Give the data again, word for word.

─── Input records ───

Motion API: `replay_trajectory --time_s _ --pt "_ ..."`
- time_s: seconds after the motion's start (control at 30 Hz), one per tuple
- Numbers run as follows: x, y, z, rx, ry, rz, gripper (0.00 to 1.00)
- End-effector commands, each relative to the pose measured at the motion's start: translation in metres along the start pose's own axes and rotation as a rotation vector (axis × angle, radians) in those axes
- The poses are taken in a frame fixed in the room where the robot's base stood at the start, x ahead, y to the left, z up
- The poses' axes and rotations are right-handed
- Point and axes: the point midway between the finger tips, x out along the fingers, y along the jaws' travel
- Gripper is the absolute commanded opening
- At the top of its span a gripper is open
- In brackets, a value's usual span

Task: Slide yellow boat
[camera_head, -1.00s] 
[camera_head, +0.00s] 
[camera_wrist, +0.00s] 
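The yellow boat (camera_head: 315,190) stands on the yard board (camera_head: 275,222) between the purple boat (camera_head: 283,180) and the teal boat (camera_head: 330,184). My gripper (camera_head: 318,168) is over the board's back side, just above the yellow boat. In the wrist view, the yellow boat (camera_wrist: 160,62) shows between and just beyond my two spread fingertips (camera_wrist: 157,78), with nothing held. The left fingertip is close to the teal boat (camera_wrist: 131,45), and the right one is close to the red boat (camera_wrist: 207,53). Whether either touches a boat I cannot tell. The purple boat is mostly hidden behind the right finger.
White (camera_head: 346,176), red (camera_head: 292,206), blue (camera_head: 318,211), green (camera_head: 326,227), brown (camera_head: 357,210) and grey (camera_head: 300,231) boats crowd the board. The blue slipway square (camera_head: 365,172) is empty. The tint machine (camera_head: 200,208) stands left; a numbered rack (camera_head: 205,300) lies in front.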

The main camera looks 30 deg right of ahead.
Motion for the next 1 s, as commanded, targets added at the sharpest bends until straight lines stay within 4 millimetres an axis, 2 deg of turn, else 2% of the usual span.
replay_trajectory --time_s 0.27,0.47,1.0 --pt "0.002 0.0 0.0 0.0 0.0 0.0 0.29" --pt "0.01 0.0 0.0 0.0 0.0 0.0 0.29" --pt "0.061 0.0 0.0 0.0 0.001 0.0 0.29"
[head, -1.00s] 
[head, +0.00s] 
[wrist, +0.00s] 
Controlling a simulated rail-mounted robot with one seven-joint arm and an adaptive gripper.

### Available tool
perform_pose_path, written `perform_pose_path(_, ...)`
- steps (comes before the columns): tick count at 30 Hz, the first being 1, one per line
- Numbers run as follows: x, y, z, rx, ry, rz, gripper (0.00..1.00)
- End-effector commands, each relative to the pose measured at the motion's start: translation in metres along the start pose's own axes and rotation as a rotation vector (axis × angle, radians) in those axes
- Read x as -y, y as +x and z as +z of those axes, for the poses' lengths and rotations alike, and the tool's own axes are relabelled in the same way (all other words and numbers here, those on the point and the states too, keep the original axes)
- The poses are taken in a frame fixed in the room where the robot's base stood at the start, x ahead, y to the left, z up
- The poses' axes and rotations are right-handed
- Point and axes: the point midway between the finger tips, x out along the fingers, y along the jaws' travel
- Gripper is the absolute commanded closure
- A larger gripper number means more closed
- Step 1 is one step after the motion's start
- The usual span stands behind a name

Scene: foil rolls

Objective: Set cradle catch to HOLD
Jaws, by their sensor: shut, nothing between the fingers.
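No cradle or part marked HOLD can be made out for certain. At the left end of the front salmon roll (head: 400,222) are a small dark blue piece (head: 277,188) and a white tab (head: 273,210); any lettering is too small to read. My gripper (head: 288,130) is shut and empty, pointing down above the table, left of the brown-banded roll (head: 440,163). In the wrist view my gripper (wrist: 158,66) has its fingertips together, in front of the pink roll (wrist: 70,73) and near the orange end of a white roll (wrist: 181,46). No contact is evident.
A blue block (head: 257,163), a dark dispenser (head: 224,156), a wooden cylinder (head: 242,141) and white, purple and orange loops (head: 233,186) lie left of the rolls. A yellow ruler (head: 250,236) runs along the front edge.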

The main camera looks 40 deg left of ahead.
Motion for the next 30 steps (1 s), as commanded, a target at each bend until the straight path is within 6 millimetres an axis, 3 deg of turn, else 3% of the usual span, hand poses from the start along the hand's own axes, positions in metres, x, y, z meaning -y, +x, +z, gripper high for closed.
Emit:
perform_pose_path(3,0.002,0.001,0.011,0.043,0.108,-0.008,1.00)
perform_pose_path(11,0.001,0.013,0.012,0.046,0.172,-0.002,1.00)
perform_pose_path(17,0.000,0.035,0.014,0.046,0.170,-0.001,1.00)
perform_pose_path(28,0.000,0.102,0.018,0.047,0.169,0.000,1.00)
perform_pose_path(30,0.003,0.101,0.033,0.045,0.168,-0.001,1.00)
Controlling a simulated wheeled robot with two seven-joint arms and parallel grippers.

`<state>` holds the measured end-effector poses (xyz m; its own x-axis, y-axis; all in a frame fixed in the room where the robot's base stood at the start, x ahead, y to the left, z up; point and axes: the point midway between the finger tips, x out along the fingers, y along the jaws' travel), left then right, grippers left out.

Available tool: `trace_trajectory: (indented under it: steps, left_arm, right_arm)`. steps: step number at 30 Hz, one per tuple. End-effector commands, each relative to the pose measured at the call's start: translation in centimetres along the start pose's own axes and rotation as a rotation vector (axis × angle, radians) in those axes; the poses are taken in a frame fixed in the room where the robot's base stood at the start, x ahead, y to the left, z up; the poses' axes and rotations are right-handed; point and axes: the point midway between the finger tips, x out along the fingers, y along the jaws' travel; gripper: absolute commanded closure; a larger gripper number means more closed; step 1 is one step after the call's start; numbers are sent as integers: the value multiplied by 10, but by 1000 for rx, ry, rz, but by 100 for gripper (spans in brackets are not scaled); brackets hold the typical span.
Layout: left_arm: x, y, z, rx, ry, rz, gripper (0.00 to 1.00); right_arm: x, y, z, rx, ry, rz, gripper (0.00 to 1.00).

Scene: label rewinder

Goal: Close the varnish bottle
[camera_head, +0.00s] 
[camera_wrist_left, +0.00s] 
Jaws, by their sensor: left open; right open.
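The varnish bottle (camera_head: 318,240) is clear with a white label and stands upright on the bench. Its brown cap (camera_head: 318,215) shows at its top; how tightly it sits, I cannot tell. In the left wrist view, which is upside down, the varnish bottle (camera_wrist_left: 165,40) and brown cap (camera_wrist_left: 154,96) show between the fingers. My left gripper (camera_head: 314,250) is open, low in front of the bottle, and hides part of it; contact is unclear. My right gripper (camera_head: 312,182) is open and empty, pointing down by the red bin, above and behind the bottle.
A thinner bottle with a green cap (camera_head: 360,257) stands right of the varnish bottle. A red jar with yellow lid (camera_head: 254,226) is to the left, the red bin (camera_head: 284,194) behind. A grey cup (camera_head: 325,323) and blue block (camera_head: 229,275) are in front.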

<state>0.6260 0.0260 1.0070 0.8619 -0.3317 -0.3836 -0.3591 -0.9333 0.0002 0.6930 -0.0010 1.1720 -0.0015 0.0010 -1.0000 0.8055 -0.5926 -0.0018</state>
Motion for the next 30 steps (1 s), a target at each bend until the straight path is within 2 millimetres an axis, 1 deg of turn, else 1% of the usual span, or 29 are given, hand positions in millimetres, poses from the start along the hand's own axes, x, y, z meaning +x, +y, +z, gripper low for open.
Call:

───

### Exercise answer
Motion API: `replay_trajectory --time_s _ --pt "_ ..."`
- time_s: seconds after the motion's start (control at 30 Hz), one per tuple
- Numbers run as follows: x, y, z, rx, ry, rz, gripper (0.00 to 1.00)
- End-effector commands, each relative to the pose measured at the motion's start: translation in metres along the start pose's own axes and rotation as a rotation vector (axis × angle, radians) in those axes
- The poses are taken in a frame fixed in the room where the robot's base stood at the start, x ahead, y to the left, z up
- The poses' axes and rotations are right-handed
- Point and axes: the point midway between the finger tips, x out along the fingers, y along the jaws' travel
- Gripper is the absolute commanded opening
- At the top of its span a gripper is open
- In brackets, a value's usual span

Task: Slide yellow boat
[camera_head, -1.00s] 
[camera_head, +0.00s] 
[camera_wrist, +0.00s] 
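The yellow boat (camera_head: 315,190) stands on the yard board (camera_head: 275,222) between the purple boat (camera_head: 283,180) and the teal boat (camera_head: 330,184). My gripper (camera_head: 318,168) is over the board's back side, just above the yellow boat. In the wrist view, the yellow boat (camera_wrist: 160,62) shows between and just beyond my two spread fingertips (camera_wrist: 157,78), with nothing held. The left fingertip is close to the teal boat (camera_wrist: 131,45), and the right one is close to the red boat (camera_wrist: 207,53). Whether either touches a boat I cannot tell. The purple boat is mostly hidden behind the right finger.
White (camera_head: 346,176), red (camera_head: 292,206), blue (camera_head: 318,211), green (camera_head: 326,227), brown (camera_head: 357,210) and grey (camera_head: 300,231) boats crowd the board. The blue slipway square (camera_head: 365,172) is empty. The tint machine (camera_head: 200,208) stands left; a numbered rack (camera_head: 205,300) lies in front.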

The main camera looks 30 deg right of ahead.
Motion for the next 1 s, as commanded, targets added at the sharpest bends until straight lines stay within 4 millimetres an axis, 2 deg of turn, else 2% of the usual span.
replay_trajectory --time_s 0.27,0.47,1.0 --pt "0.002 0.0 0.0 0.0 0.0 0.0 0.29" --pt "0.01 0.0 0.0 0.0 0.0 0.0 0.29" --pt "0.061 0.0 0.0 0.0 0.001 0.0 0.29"
[head, -1.00s] 
[head, +0.00s] 
[wrist, +0.00s] 
Controlling a simulated rail-mounted robot with one seven-joint arm and an adaptive gripper.

### Available tool
perform_pose_path, written `perform_pose_path(_, ...)`
- steps (comes before the columns): tick count at 30 Hz, the first being 1, one per line
- Numbers run as follows: x, y, z, rx, ry, rz, gripper (0.00..1.00)
- End-effector commands, each relative to the pose measured at the motion's start: translation in metres along the start pose's own axes and rotation as a rotation vector (axis × angle, radians) in those axes
- Read x as -y, y as +x and z as +z of those axes, for the poses' lengths and rotations alike, and the tool's own axes are relabelled in the same way (all other words and numbers here, those on the point and the states too, keep the original axes)
- The poses are taken in a frame fixed in the room where the robot's base stood at the start, x ahead, y to the left, z up
- The poses' axes and rotations are right-handed
- Point and axes: the point midway between the finger tips, x out along the fingers, y along the jaws' travel
- Gripper is the absolute commanded closure
- A larger gripper number means more closed
- Step 1 is one step after the motion's start
- The usual span stands behind a name

Scene: foil rolls

Objective: Set cradle catch to HOLD
Jaws, by their sensor: shut, nothing between the fingers.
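No cradle or part marked HOLD can be made out for certain. At the left end of the front salmon roll (head: 400,222) are a small dark blue piece (head: 277,188) and a white tab (head: 273,210); any lettering is too small to read. My gripper (head: 288,130) is shut and empty, pointing down above the table, left of the brown-banded roll (head: 440,163). In the wrist view my gripper (wrist: 158,66) has its fingertips together, in front of the pink roll (wrist: 70,73) and near the orange end of a white roll (wrist: 181,46). No contact is evident.
A blue block (head: 257,163), a dark dispenser (head: 224,156), a wooden cylinder (head: 242,141) and white, purple and orange loops (head: 233,186) lie left of the rolls. A yellow ruler (head: 250,236) runs along the front edge.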

The main camera looks 40 deg left of ahead.
Motion for the next 30 steps (1 s), as commanded, a target at each bend until the straight path is within 6 millimetres an axis, 3 deg of turn, else 3% of the usual span, hand poses from the start along the hand's own axes, positions in metres, x, y, z meaning -y, +x, +z, gripper high for closed.
Emit:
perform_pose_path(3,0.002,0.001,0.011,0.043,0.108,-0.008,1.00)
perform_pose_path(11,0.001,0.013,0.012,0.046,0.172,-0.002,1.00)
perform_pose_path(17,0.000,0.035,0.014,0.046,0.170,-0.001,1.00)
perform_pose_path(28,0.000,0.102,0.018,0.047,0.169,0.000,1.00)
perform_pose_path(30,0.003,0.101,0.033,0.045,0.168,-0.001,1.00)
Controlling a simulated wheeled robot with two seven-joint arms and parallel grippers.

`<state>` holds the measured end-effector poses (xyz m; its own x-axis, y-axis; all in a frame fixed in the room where the robot's base stood at the start, x ahead, y to the left, z up; point and axes: the point midway between the finger tips, x out along the fingers, y along the jaws' travel), left then right, grippers left out.

Available tool: `trace_trajectory: (indented under it: steps, left_arm, right_arm)`. steps: step number at 30 Hz, one per tuple. End-effector commands, each relative to the pose measured at the call's start: translation in centimetres along the start pose's own axes and rotation as a rotation vector (axis × angle, radians) in those axes; the poses are taken in a frame fixed in the room where the robot's base stood at the start, x ahead, y to the left, z up; the poses' axes and rotations are right-handed; point and axes: the point midway between the finger tips, x out along the fingers, y along the jaws' travel; gripper: absolute commanded closure; a larger gripper number means more closed; step 1 is one step after the call's start; numbers are sent as integers: the value multiplied by 10, but by 1000 for rx, ry, rz, but by 100 for gripper (spans in brackets are not scaled); brackets hold the typical span.
Layout: left_arm: x, y, z, rx, ry, rz, gripper (0.00 to 1.00); right_arm: x, y, z, rx, ry, rz, gripper (0.00 to 1.00).

Scene: label rewinder

Goal: Close the varnish bottle
[camera_head, +0.00s] 
[camera_wrist_left, +0.00s] 
Jaws, by their sensor: left open; right open.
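The varnish bottle (camera_head: 318,240) is clear with a white label and stands upright on the bench. Its brown cap (camera_head: 318,215) shows at its top; how tightly it sits, I cannot tell. In the left wrist view, which is upside down, the varnish bottle (camera_wrist_left: 165,40) and brown cap (camera_wrist_left: 154,96) show between the fingers. My left gripper (camera_head: 314,250) is open, low in front of the bottle, and hides part of it; contact is unclear. My right gripper (camera_head: 312,182) is open and empty, pointing down by the red bin, above and behind the bottle.
A thinner bottle with a green cap (camera_head: 360,257) stands right of the varnish bottle. A red jar with yellow lid (camera_head: 254,226) is to the left, the red bin (camera_head: 284,194) behind. A grey cup (camera_head: 325,323) and blue block (camera_head: 229,275) are in front.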

<state>0.6260 0.0260 1.0070 0.8619 -0.3317 -0.3836 -0.3591 -0.9333 0.0002 0.6930 -0.0010 1.1720 -0.0015 0.0010 -1.0000 0.8055 -0.5926 -0.0018</state>
Motion for the next 30 steps (1 s), a target at each bend until the straight path is within 2 millimetres an axis, 1 deg of turn, else 1% of the usual span, or 29 are given, hand positions in millimetres, poses from the start along the hand's own axes, x, y, z meaning +x, +y, +z, gripper low for open.
Call:

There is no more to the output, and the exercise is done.